= TO BE DONE =
Read the records below. Copy each line where the string "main" occurs.
━━━━━━━━━━━━━━━━━━━━━━━━━━━━━━
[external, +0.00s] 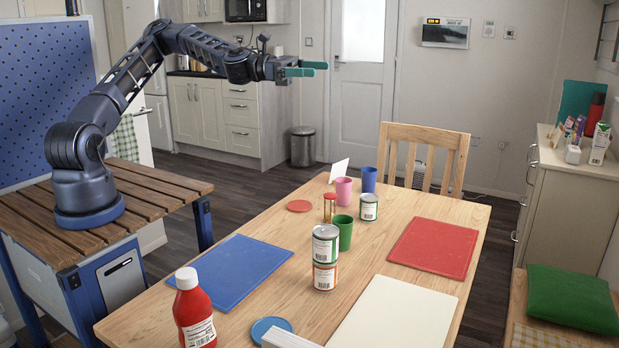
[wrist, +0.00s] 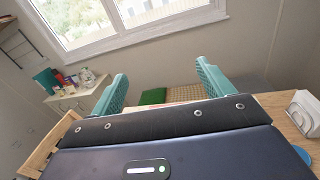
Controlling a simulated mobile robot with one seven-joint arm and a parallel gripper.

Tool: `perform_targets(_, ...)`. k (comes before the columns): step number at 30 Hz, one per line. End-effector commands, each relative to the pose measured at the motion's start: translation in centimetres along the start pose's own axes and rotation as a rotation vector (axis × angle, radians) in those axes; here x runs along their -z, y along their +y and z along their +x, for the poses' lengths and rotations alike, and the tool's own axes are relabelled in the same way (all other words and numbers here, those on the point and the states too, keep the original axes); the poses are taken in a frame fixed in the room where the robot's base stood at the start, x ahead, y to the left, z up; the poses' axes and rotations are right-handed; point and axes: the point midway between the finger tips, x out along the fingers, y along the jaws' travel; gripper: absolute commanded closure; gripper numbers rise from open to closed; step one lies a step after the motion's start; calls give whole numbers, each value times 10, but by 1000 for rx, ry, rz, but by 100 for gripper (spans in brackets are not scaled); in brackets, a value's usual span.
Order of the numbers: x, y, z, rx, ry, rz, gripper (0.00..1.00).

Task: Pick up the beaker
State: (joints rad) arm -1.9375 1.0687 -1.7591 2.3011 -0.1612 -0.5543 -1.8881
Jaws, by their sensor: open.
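Three plain beakers stand upright on the wooden table (external: 275,295) in the external view: a pink beaker (external: 343,191), a blue beaker (external: 369,179) and a green beaker (external: 344,235). I cannot tell which one is meant. My gripper (external: 312,69) has teal fingers, open and empty, high above the table's far end and apart from the beakers. In the wrist view my gripper (wrist: 161,73) points across the room, and no beaker shows there.
Near the beakers stand a small can (external: 368,206), a red-lidded jar (external: 330,208) and a white card (external: 338,171). Blue (external: 232,270), red (external: 435,247) and cream (external: 395,315) mats lie flat. A ketchup bottle (external: 194,312) stands in front. The air around my gripper is clear.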

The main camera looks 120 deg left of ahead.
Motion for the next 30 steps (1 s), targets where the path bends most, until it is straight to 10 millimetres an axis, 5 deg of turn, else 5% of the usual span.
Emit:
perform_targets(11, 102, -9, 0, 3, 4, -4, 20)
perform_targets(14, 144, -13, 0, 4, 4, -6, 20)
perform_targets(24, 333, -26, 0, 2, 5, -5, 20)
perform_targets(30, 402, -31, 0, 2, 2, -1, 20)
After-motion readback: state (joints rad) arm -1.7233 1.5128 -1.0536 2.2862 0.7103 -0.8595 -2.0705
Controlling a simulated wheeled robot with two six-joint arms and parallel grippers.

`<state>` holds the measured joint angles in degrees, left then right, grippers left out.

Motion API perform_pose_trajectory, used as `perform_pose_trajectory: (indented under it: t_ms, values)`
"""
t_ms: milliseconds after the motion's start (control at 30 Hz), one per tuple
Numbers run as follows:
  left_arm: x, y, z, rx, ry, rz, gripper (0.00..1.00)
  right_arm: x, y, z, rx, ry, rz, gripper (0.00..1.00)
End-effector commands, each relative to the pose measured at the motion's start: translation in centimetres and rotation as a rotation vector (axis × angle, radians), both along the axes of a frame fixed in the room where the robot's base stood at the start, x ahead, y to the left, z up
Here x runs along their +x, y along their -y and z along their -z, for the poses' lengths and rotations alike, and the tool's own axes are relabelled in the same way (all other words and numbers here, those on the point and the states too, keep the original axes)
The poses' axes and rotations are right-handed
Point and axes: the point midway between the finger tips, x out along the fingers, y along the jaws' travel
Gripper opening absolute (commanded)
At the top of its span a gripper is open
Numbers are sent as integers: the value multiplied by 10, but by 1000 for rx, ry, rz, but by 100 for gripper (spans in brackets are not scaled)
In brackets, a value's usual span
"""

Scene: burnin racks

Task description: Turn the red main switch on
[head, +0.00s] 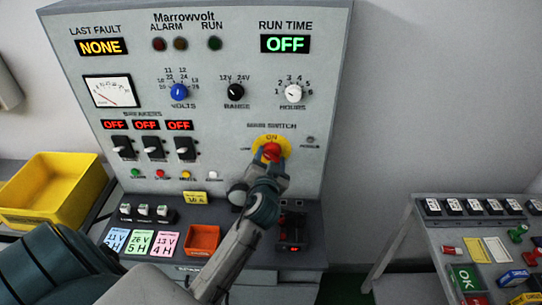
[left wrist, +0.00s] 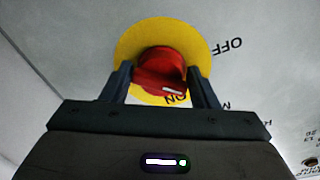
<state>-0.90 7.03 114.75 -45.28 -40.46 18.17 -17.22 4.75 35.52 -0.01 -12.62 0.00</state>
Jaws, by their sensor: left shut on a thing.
━━━━━━━━━━━━━━━━━━━━━━━━━━━━━━
= SOLVED EXERCISE =
The main camera looks 120 deg left of ahead.
Task description: Turn the red main switch on

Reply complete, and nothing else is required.